Unfortunately, it used to be the case that aptitude and apt-get didn't play well together and packaged installed by apt-get would often be regarded by aptitude as automatically-installed and, thus, candidates for deletion. Newer versions of apt-get work much better in concert with aptitude, but this problem manifested at a time when these problems existed.

If, for some reason, you're still getting this behavior now, there are a couple of options. The simplest would be to just change to using the apt provider for Puppet's package type. That would completely sidestep any confusion aptitude has about which packages it ought to remove.

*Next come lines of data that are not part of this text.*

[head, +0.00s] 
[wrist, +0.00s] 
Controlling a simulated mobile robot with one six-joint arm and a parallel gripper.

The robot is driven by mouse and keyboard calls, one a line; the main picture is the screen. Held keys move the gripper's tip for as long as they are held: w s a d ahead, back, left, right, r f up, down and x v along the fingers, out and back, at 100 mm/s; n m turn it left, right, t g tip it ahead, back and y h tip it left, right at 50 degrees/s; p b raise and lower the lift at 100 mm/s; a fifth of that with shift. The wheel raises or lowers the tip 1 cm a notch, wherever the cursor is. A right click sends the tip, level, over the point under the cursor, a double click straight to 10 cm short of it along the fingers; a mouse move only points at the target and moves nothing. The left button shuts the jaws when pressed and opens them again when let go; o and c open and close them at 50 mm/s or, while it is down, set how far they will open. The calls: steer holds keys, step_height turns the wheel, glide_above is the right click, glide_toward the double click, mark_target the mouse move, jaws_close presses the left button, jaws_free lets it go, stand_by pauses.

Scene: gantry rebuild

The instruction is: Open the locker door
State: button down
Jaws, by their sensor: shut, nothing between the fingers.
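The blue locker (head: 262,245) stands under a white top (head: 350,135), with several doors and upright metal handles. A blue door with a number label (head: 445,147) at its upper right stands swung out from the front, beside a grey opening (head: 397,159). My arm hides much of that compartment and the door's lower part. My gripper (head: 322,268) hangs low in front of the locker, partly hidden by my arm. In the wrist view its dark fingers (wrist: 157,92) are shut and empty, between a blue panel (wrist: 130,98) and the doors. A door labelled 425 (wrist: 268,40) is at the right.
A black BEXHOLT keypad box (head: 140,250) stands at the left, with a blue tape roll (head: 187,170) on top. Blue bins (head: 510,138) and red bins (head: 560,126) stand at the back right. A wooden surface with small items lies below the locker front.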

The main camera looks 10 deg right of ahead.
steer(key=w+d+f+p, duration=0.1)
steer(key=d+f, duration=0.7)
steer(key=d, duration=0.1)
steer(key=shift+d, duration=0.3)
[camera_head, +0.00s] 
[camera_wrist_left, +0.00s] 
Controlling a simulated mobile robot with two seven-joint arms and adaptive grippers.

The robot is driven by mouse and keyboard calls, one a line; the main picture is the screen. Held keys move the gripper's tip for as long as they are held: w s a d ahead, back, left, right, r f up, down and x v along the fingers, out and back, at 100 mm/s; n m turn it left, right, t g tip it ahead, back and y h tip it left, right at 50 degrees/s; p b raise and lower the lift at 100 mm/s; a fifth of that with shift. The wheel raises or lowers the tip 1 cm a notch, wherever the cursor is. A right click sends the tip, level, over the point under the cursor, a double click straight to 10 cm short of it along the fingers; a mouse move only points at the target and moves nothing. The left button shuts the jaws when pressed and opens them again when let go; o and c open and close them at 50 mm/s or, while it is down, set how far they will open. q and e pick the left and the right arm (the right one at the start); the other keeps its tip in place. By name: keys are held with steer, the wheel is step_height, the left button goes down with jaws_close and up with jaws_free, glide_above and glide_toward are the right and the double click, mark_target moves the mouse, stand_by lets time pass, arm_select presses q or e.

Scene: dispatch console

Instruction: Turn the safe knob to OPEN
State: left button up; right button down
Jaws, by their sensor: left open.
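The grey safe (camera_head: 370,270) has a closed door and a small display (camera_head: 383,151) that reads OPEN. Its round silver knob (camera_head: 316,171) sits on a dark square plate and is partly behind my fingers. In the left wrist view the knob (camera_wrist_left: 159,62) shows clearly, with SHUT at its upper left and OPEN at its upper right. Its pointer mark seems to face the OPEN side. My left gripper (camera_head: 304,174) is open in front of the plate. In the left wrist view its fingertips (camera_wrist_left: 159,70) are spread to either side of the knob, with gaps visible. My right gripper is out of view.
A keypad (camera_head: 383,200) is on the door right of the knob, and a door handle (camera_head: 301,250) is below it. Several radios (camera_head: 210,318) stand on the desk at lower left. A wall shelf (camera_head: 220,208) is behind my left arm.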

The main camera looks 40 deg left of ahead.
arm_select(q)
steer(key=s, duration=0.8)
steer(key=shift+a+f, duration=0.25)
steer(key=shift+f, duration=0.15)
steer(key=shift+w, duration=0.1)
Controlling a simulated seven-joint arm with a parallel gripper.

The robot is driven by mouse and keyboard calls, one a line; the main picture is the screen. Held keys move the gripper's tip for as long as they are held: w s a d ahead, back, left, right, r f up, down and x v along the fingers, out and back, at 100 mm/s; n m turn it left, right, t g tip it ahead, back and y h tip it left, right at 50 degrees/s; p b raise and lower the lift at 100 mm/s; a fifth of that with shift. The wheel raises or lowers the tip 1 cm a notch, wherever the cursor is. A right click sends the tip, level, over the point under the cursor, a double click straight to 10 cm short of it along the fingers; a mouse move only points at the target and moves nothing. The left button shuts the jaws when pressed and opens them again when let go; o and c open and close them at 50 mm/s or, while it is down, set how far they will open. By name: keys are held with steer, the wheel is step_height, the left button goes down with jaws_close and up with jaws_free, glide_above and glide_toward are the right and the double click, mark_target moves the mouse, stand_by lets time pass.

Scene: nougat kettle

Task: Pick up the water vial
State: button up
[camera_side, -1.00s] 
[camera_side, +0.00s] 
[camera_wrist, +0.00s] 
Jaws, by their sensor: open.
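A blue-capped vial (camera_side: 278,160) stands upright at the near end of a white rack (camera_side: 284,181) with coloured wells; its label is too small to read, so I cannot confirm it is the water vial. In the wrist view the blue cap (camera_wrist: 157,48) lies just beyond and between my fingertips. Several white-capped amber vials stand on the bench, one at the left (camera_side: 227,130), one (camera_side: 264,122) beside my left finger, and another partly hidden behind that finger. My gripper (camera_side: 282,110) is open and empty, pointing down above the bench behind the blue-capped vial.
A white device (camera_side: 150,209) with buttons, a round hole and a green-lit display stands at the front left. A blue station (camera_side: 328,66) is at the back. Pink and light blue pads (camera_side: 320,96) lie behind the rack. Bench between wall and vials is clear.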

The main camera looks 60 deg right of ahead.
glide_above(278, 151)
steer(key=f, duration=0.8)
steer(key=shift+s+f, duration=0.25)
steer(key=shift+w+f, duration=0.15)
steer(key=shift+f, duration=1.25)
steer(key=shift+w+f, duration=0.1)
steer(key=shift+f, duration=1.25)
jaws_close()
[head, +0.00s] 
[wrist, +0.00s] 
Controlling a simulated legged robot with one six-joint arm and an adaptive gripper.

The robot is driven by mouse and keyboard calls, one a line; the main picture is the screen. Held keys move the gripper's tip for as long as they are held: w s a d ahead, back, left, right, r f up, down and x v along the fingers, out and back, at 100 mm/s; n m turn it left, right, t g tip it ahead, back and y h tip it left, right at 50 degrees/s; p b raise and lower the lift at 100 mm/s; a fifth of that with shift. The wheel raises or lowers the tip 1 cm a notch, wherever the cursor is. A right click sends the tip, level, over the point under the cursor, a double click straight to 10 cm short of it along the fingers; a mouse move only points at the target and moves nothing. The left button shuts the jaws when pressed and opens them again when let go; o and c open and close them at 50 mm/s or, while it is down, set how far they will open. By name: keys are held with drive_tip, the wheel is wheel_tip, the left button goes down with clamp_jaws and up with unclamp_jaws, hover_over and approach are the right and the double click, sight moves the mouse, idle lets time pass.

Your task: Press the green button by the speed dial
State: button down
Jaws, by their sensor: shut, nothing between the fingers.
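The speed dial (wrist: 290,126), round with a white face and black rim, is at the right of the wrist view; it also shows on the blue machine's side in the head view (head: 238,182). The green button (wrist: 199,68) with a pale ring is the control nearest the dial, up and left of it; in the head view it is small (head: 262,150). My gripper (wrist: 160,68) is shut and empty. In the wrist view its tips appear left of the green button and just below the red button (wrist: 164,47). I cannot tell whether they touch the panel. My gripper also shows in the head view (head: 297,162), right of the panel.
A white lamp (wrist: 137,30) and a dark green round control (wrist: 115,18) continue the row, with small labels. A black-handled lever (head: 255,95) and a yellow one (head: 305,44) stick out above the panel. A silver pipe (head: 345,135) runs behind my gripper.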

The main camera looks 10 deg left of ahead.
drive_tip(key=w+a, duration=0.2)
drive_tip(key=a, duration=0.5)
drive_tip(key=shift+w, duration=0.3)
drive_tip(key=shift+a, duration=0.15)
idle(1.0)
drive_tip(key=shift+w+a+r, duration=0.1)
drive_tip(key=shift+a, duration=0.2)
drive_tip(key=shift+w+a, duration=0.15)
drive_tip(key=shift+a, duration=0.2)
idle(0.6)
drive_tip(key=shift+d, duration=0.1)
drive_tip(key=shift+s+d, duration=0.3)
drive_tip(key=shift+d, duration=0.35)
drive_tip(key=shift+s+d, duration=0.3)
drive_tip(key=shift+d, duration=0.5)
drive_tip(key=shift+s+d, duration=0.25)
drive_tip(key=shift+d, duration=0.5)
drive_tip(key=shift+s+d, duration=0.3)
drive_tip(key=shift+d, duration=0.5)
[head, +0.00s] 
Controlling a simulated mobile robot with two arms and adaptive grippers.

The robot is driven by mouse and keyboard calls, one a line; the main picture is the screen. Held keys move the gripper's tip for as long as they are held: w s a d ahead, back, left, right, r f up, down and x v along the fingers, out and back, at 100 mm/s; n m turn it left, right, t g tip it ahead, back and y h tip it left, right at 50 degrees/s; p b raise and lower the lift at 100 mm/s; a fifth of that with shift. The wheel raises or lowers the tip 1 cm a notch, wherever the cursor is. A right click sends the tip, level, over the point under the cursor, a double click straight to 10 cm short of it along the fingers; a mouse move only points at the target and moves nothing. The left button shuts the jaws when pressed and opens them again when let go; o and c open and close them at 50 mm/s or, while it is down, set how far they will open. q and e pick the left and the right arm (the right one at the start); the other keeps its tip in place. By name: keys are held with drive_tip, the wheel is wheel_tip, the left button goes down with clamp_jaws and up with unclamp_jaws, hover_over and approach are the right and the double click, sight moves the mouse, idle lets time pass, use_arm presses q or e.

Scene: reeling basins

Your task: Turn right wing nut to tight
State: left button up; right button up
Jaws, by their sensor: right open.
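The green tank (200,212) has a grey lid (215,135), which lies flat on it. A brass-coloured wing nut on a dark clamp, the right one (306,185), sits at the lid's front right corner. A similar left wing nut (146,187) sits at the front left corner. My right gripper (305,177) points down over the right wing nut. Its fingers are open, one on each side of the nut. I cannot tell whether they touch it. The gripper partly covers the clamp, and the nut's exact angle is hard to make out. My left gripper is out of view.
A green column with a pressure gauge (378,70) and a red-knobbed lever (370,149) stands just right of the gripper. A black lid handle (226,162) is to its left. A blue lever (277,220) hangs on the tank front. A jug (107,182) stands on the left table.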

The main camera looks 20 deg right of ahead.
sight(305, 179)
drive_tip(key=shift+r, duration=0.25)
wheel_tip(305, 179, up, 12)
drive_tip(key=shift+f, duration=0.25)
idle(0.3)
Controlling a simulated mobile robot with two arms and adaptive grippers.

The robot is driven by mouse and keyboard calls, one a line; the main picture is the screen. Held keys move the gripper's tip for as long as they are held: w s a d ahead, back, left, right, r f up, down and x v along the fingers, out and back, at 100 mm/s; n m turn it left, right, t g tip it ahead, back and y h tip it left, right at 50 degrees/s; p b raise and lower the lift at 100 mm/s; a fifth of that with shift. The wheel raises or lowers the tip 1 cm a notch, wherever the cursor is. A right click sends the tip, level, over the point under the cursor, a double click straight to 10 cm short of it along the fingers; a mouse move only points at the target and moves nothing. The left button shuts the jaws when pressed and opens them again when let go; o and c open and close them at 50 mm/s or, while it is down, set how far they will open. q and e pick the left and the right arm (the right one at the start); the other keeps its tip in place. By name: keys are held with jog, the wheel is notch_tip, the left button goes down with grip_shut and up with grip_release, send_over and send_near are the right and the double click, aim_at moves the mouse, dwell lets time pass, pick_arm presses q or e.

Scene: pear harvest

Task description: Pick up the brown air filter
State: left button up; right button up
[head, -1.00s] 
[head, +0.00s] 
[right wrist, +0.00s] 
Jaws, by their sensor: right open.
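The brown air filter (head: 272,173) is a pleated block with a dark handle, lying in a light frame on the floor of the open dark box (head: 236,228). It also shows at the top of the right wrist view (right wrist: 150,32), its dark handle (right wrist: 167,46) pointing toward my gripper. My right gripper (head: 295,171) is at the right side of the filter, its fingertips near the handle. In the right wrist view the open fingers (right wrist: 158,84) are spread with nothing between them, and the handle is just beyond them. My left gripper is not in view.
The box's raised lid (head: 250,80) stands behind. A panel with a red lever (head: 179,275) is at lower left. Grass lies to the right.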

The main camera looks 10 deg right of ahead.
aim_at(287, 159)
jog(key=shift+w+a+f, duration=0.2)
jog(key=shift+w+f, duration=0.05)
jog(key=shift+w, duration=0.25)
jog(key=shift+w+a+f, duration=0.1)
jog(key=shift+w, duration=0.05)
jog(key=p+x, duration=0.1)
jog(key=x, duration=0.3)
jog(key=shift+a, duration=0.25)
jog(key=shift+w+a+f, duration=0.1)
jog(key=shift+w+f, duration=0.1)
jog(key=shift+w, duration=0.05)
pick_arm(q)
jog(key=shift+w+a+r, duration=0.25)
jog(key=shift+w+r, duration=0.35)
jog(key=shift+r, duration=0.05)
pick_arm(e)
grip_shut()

If you need to keep using the aptitude provider, you'll need to fix aptitude's ideas about what's in use. Run aptitude dist-upgrade and look at every package it wants to remove. For each one you know you want to keep, run aptitude unmarkauto <package-name> (e.g. aptitude unmarkauto apt-file curl). Then make sure you only use aptitude for package installations from that point onwards.

In my experience, the only things that aptitude does better than current versions of apt-get are interactive: the curses interface and the ability to modify the set of package installs/removals in the middle of a command line session. Puppet doesn't need any of the interactive features, so you really should be okay just using the apt provider.